Reel Hub: Empty Nest at the MFA

nido.jpg
Empty Nest (El Nido Vacio)
Wednesday, January 14th, 6 PM
Thursday, January 15th, 5:50 PM
Museum of Fine Arts,
465 Huntington Avenue
co-presented by the Boston Jewish Film Festival
more information

Daniel Burman's Empty Nest (El Nido Vacio) is a steadily somber film punctuated by moments of extreme joy and visual expressionism. Largely a domestic story, the movie follows Leonardo (Oscar Martinez), a successful playwright, as he navigates the breakdown of his personal life. His is the subtle breakdown of children moving away and ebbed romance rather than the sudden, dramatic breakdown of marriage, and, as such, it requires a different sort of language than the high theatricality of a Revolutionary Road. There's the need for a tenderness and emotional restraint, and Burman treats his characters with detached love even as he moves them into surreal places.

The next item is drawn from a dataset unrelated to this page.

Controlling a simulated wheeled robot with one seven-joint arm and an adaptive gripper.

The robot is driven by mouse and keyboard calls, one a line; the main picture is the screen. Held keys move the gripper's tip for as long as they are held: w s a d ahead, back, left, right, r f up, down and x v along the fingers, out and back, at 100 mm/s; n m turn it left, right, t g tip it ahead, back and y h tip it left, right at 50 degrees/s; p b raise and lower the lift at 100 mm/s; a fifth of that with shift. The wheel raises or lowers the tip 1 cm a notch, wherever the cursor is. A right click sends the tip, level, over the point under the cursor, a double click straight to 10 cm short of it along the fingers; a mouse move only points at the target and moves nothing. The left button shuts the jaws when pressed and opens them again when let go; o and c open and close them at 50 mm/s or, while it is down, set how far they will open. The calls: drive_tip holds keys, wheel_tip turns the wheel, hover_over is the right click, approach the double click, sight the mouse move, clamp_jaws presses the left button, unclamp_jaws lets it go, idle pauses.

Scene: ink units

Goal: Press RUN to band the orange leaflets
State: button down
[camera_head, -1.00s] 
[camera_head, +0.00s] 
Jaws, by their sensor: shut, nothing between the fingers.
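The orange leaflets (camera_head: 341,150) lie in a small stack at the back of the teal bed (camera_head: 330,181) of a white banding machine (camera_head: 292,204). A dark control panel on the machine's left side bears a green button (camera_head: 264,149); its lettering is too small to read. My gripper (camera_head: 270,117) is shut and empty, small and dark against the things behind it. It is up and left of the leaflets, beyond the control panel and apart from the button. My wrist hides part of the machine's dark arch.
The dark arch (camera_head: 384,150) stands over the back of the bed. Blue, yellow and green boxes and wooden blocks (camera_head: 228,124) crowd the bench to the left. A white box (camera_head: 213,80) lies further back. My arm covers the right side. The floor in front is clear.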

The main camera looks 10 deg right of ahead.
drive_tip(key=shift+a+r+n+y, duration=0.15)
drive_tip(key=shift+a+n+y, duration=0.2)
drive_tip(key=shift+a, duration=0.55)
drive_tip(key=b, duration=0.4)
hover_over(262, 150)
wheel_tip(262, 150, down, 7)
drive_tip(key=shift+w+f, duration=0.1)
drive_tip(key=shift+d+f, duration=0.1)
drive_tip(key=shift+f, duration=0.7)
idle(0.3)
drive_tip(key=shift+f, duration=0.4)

Empty Nest is a sensuous film about perception, those peripheral voices and sights that stay like shards in our minds, and suggest secondary meanings. Our protagonist is always watching like a good flaneur, the hero of the modern realist novel, hearing shards of voice, almost disconnected aphorisms, or, increasingly, smelling. The smell of smoke marks stages in his life, while the phantom of perfume intoxicates and propels him.

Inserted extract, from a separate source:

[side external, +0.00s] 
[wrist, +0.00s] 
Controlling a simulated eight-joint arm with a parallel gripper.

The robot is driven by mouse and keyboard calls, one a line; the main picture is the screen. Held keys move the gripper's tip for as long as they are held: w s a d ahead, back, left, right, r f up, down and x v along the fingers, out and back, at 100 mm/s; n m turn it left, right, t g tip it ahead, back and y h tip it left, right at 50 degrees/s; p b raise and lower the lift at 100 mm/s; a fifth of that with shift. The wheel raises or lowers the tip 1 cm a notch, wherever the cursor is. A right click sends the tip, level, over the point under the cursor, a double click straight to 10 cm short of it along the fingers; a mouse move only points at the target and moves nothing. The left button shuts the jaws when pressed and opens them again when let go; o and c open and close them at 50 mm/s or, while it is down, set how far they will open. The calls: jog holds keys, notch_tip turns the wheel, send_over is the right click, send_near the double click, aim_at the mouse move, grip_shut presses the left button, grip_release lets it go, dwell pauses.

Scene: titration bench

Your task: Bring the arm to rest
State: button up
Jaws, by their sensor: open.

The tactile nature of senses come to be significant as the movie blurs perspective and plays with our understanding of reality. But unlike movies concerned with the line between reality and fictionality, Empty Nest tries to be playful throughout, both in the sense of child's play and the playwright's creative imagination. While we may wonder what is real, the fun isn't to be had in the teasing out of what's "actually" happening, or the uncovering, but in the experience of moments that are true no matter if they exist or not.

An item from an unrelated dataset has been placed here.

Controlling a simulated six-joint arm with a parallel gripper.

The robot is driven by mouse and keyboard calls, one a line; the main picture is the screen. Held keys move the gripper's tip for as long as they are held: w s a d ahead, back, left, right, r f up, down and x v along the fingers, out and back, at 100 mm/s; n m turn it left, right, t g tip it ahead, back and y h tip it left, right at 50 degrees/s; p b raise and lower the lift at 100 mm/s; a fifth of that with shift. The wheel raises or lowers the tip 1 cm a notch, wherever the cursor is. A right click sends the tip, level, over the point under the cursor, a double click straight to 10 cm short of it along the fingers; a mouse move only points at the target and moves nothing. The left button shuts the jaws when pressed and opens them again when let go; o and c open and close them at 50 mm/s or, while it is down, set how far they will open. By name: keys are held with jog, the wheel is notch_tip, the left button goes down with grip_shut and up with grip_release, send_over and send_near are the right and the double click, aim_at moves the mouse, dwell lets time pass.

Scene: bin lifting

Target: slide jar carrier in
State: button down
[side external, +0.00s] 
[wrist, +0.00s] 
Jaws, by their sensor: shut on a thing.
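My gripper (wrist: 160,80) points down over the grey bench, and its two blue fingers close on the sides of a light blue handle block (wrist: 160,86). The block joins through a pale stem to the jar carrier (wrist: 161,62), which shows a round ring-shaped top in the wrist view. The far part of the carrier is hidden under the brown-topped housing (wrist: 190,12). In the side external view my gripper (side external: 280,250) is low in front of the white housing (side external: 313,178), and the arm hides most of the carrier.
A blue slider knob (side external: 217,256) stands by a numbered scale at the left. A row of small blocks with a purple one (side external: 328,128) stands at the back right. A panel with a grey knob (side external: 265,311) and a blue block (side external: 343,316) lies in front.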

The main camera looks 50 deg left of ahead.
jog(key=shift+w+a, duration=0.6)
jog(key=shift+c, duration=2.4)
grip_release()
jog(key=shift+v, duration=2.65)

Yet this reactive, sensing nature also stilts the movie, and though the acting by Cecilia Roth (Martha, Leonardo's wife) is excellent, the first half of the movie is dull while the director establishes the aesthetic of perceiving. It's not until Burman starts to change the formula with an elaborate, almost musical number half-way in that the movie begins to open up, and not until a trip to Israel to visit one of their absent children that all the elements of the film come together. It's there that Burman finds the visual means to make his metaphors function and Leonardo stops going through the motions (or "dances" to use one of the movie's double meanings) and truly interacts with other characters.

The result is a largely uneven film that succeeds as a statement on creativity and less so as pure movie going experience. There is plenty to admire in Empty Nest, and plenty to enjoy as well, but the two don't necessarily go hand in hand, and the lasting feeling is a wish that Burman had started to change the movie earlier.